Entre esses projetos
está a recuperação ambiental e a própria organização do trabalho e da terra de
modo a garantir glebas individuais aos assentados em paralelo com áreas comuns,
que teriam importância tanto na produção agrícola como na reprodução social da
comunidade – uma marca do trabalho da Teia dos Povos, da qual o MLT é um dos
elos. Em termos de produtividade, o MLT buscava viabilizar renda de um a três
salários mínimos por família através da produção rural coletiva e individual –
e frisa que registrou essa projeção nos processos jurídicos que envolvem o
caso.
“A perspectiva do
trabalho coletivo sempre foi um fundamento da nossa luta. Então no nosso
assentamento tem áreas individuais e coletivas... E em uma dessas áreas
coletivas a gente construiu um viveiro de mudas, que estamos usando para
reflorestar a margem do rio e outras áreas degradadas. Aqui era uma área de
monocultura de eucalipto, então tem muita degradação ambiental e estamos
recuperando esse território”, disse o morador.
A comunidade vive um
processo de transição entre a condição de acampamento e a de assentamento, após
mais de 14 anos de luta incessante contra o Estado da Bahia e o capital
privado, e há mais de 10 anos em disputa agressiva pelo território com um
segundo grupo de trabalhadores rurais, supostamente ligado à Fetag (Federação
dos Trabalhadores Rurais Agricultores Familiares da Bahia), o qual acusa de
cometer uma série de atos de violência como o relatado pela adolescente.
“Perceberam que as
lideranças estavam indo fazer as atividades no Viveiro e se entocaram lá.
Ficaram esperando, só que quem chegou foram duas crianças. Duas adolescentes
que são de um projeto aqui da comunidade, que atua na formação da juventude
local. As crianças entraram para fazer um trabalho ligado ao projeto e viram os
caras armados. E eles dispararam. O carro de uma das lideranças é branco. E no
momento desse encontro deles com as meninas veio um carro do mesmo modelo.
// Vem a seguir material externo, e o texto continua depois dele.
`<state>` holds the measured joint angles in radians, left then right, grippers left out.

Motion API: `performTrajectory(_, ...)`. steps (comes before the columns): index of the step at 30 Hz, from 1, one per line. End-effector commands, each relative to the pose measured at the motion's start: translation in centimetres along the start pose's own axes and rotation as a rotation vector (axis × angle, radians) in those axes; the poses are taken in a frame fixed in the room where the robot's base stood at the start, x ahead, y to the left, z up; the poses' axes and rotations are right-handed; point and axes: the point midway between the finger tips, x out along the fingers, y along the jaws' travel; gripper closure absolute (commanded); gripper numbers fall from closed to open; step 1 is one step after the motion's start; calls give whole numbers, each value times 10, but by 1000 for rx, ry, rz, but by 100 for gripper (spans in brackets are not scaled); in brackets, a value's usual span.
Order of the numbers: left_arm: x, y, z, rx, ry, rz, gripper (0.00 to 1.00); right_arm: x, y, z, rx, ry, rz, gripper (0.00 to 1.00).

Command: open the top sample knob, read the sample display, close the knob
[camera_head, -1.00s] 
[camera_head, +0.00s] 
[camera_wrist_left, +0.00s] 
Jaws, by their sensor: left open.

Abordaram o veículo e quando perceberam que quem estava no carro não era a
liderança, mudaram a postura. Ficaram tranquilos, o carro passou e eles
voltaram pra dentro da área. Foi aí que fizeram disparos de arma de fogo”,
disse o morador.
• Terra pública ocupada pela indústria da
celulose
O MLT iniciou a partir
de 2006 uma pesquisa cartorial nos imóveis da região para identificar indícios
de terras públicas griladas que poderiam ser revertidas para a reforma agrária.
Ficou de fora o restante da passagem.